Category Archives: Singapore

Exploring Coney Island

It’s always important to get outside. We know this, and it seems to be increasingly part of collective awareness because there are currently so many restrictions on movement. I am so, so grateful that we’re still able to get out and about in Singapore and I am taking advantage of this simple freedom as much as possible.

Over the weekend, my social cohort and I met early in the morning to take the MRT all the way to Punggol, the northernmost terminus of the North-East Line. From there, we caught the 84 bus to Punggol Waterway Park, is exactly what it sounds like. We were greeted by a turtle pond!

We walked along the path next to the water until we reached the bridge to Coney Island, also known as Pulau (“island” in Bahasa Melayu) Serangoon. Click here to read about the history of the island, which opened to the public in 2015 after ownership changed hands repeatedly beginning around the 1930s.

While much of Singapore looks like this . . .

. . . Coney Island felt like a whole world away.

We heard birds that we don’t hear in the city and saw different flowers, which I really enjoyed.

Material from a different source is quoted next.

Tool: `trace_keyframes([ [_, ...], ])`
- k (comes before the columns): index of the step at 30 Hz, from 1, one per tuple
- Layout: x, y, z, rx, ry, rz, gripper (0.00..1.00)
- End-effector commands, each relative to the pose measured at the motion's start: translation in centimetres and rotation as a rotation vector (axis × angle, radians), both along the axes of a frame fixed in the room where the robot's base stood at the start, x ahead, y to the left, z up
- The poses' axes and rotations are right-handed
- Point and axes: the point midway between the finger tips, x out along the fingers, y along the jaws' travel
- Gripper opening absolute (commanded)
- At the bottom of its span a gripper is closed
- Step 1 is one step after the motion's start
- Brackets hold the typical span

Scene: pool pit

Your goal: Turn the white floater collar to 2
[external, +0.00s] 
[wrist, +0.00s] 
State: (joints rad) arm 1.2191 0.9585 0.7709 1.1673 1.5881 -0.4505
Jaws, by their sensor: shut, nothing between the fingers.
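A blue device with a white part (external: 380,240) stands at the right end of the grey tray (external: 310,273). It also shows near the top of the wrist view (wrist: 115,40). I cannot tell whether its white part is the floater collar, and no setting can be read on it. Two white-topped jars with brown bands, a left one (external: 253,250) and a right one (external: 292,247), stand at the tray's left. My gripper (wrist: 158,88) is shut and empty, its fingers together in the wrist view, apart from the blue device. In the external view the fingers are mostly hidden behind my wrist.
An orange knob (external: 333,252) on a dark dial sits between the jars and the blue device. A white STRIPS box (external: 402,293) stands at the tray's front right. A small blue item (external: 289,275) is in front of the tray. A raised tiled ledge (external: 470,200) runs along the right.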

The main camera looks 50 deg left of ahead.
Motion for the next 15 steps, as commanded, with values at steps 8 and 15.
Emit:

There were neat mushrooms, too!

It was great to smell the sand and the sea and the sand felt different here than it does in other parts of Singapore.

We walked the length of the island and then turned back to head back to Punggol Waterway Park. It was very hot and we were glad we’d ventured out in the morning. Except for a toilet, there are no amenities on Coney Island so if you’re planning to spend some time there, make sure you rent bicycles before crossing the bridge and stock up on snacks! There’s plenty to eat and drink along the promenade leading to the bridge but nothing but trees and beach once you’re on the island. Trees, beach, and groups of old men fishing.

Since we’re surrounded by glittering skyscrapers, it’s easy to lose sight of what Singapore used to be. And it’s the juxtaposition of the two landscapes that I love.

This Happened Here

Where I come from, we learned a lot about World War II in Europe. We learned very little about what happened anywhere else.

World War II happened everywhere. That’s why it’s a world war. Where I come from, we forget that sometimes.

I first learned about what happened here in Singapore when, several years ago, I visited the National Museum and was riveted by what I read and heard and saw.

I was struck by how much I didn’t know.

Today I visited Kranji War Memorial to see what I hadn’t seen and to give my time to those who had given their hopes, their dreams, their lives.

Sometimes we forget that war kills people.

And we forget that war affects all of us, no matter who we are. No matter how we are similar or different.

Who are we, as people? Who do we want to be?

This cannot continue to be the way things are.

A peaceful world means an end to war, but it also means so much more than that.

Talking won’t build it, but I believe that action will.

Celebrating Lunar New Year

Singapore does’t shut down often, but it shuts down good over Lunar New Year. Unlike China, where new year celebrations last for weeks and schools and businesses are closed during the busiest travel season of the year, Singapore grants two days of public holiday for the celebration. Many restaurants and businesses also shut their doors for two days or more, which only otherwise happens around Christmas. And even then, it’s not hard to find places that are open.

Lunar New Year, though, is different. The roads are quiet, public transportation is quiet, and there’s little activity around town. I headed to Chinatown one morning to look at the decorations and see what was going on; it was slightly busier than I expected but not busy at all.

The exception was at the Buddha Tooth Relic Temple where I opted not to wait in line for admission.

There is also a really beautiful Hindu temple in Chinatown and its well-wishing puts into perspective one of the aspects of Singapore that I really love.

The following day I headed to Little India early in the morning and watched the neighborhood wake up. The sights and sounds of Little India are like nowhere else in Singapore and it feels like a different world entirely.

I love the colors . . .

. . . the markets and shops . . .

. . . and echoes and signs life being lived.

Singapore is glittery and shiny and other worldly and yes, it looks like whatever you saw in Crazy Rich Asians (or The Bachelor though I haven’t actually seen it). But when you look closely, Singapore looks like this, too.